Turnpike employees say Tarantino's commission for the sale was in the six figures, though I'm told he recently surrendered some of the commission due to problems with the building's roof. Tarantino also holds a consulting contract with the turnpike, for work connected with the old Reading/Lancaster interchange. That's not all. In 1993 Tarantino serves as the turnpike's "land use consultant." "There's a turnpike Land Use Committee," I was told. "Joe Tarantino submitted a bid to become the committee's consultant. His bid turned out to be the lowest. Now Wal-Mart wants to buy some land from the turnpike and Tarantino's the negotiator." I attempted to contact Tarantino, but he did not respond.
The Republicans didn't object to the eastern regional office deal, one employee explained, because in another year or so it will be their turn to award the turnpike's new western regional office.

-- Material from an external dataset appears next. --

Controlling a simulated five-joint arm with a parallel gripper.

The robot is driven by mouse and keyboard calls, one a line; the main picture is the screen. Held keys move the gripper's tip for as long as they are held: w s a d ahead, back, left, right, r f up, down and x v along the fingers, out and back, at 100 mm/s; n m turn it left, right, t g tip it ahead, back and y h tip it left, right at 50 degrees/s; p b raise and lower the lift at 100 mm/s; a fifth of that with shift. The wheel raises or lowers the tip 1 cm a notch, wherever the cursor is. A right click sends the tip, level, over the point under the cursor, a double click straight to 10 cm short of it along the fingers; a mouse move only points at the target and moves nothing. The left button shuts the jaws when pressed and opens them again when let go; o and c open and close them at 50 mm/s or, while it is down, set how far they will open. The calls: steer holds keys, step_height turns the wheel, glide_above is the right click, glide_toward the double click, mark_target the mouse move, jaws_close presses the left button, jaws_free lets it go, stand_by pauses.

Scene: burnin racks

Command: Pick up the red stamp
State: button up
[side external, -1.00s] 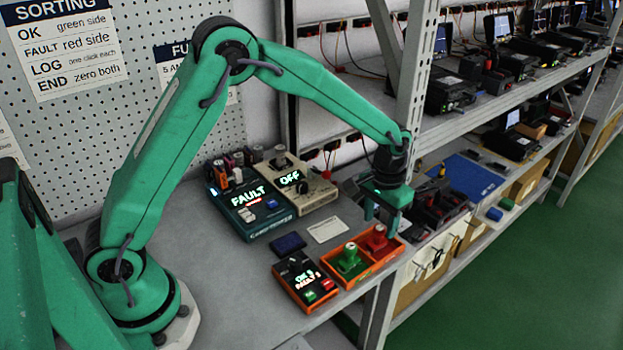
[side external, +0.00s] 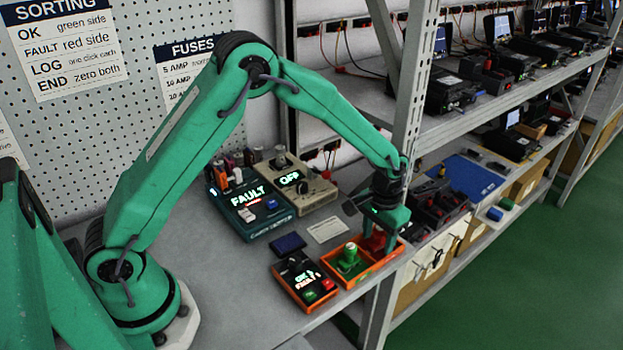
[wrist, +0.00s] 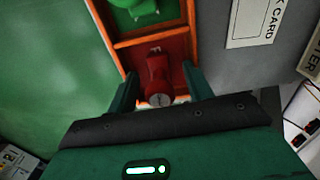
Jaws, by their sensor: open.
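The red stamp (wrist: 158,82) stands in the red compartment of an orange tray (side external: 348,286). In the wrist view it lies between the two open fingers of my gripper (wrist: 160,88), with gaps visible on both sides. In the side view my gripper (side external: 378,243) is down over the red compartment and its fingers partly hide the red stamp (side external: 377,243). The green stamp (side external: 349,257) stands in the neighbouring green compartment, and part of it shows at the top of the wrist view.
A counter box (side external: 304,280) with an orange rim is left of the tray. A dark blue pad (side external: 288,243) and a white card (side external: 327,229) lie behind it. Two testers reading FAULT (side external: 248,204) and OFF (side external: 302,188) stand farther back. A shelf post (side external: 413,90) rises close to my arm.

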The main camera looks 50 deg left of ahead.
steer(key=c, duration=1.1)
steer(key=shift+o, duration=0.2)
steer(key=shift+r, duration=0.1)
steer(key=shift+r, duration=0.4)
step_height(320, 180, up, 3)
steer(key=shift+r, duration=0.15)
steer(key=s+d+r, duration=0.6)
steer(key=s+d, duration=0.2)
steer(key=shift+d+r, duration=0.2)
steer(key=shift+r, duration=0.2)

'We should all take heart by this high-level of cooperation. The Democrats pick a lawyer. Next time, the Republicans get one. I've come to see this patronage dance as an intricate, genteel, well-mannered minuet. In matters of their own business, the two parties never miss their turn, their bow, the cooperative wink. Just try to pass a budget, fund a library, feed kids at school, buy books, make our tax system more fair, rebuild our cities, provide opportunities for our young people -- in short, all the things that make our society work -- there the inter-party cooperation ends.'
No one kicks, because everybody seems to have their own hustle going. The commissioners and the politicians all have their own sweetheart contractors. One commissioner, for example, has a favored contractor in Belle Vernon, a worked complained. At the Pennsylvania turnpike you encounter endless stories of sweetheart deals and occasional screw-ups. My favorite story? A few years ago, an engineering firm in Westmoreland County built a bridge underpass that was too low.
Members of both parties display a bottomless well of cooperation while they pass out lucrative contracts to each other's friends. Consider the selection of attorneys who represent the turnpike commission. When people sue the turnpike, the commission contacts the state attorney general's office to ask if the AG wishes to represent the agency in court. This has really become no more than a courtesy, as the attorney general's office seldom performs the work. (The governor of Pennsylvania in 1993 requested a budget of $65 million for the attorney general's office, a $6 million increase over the previous year; the attorney general employs hundreds of in-house lawyers, all collecting high pay. The AG's office still has no resources or inclination to handle all the state's legal work — but that's another story.)
So the attorney general invariably delegates the task of representing the turnpike back to the commission. This causes the turnpike's legal department to send a memo to Republican commissioner James Malone and Democratic commissioner James Dodaro, advising them to select an outside attorney. There are no bids. The two parties graciously take turns selecting a favored law firm. The Democrats take a pick; next time, the Republicans get a pick.
Democrat Dodaro in 1992 often selected either the law firm of Saul, Ewing, Remick & Saul (which is the firm of then-house speaker Bob O'Donnell), or Astor, Weiss & Newman (which is the law firm of senator Fumo). These are sometimes large contracts. In late 1992, for example, Saul, Ewing, Remick & Saul billed the turnpike $64,640 for services rendered and expenses for a single complicated case. Among firms selected by Republican Malone was Rawle & Henderson, of Philadelphia, founded in 1783 as the Rawle Law Office, and recognized as the oldest continuing practice in the United States. Not all selections were so venerable. It was presumably Dodaro who selected Stephen Zappala, Jr., son of the state supreme court justice, to perform a small amount of turnpike legal work. ("Steve, Jr., hasn't really done much work for the turnpike," I'm told. "He handled a small case involving a truck that hit a turnpike bridge.")
We should all take heart by this high-level of cooperation. The Democrats pick a lawyer. Next time, the Republicans get one. I've come to see this patronage dance as an intricate, genteel, well-mannered minuet. In matters of their own business, the two parties never miss their turn, their bow, the cooperative wink.
Just try to pass a budget, fund a library, feed kids at school, buy books, make our tax system more fair, rebuild our cities, provide opportunities for our young people -- in short, all the things that make our society work -- there the inter-party cooperation ends.
While I was writing this book, in December 1992, state house speaker Bob O'Donnell was deposed, replaced as speaker by William DeWeese of Green County. O'Donnell's law firm, since his replacement, hasn't received turnpike legal work, I'm told. Soon after DeWeese's elevation to speaker the turnpike did however select a Green County bank to hold a $35 million liquid fuel tax deposit.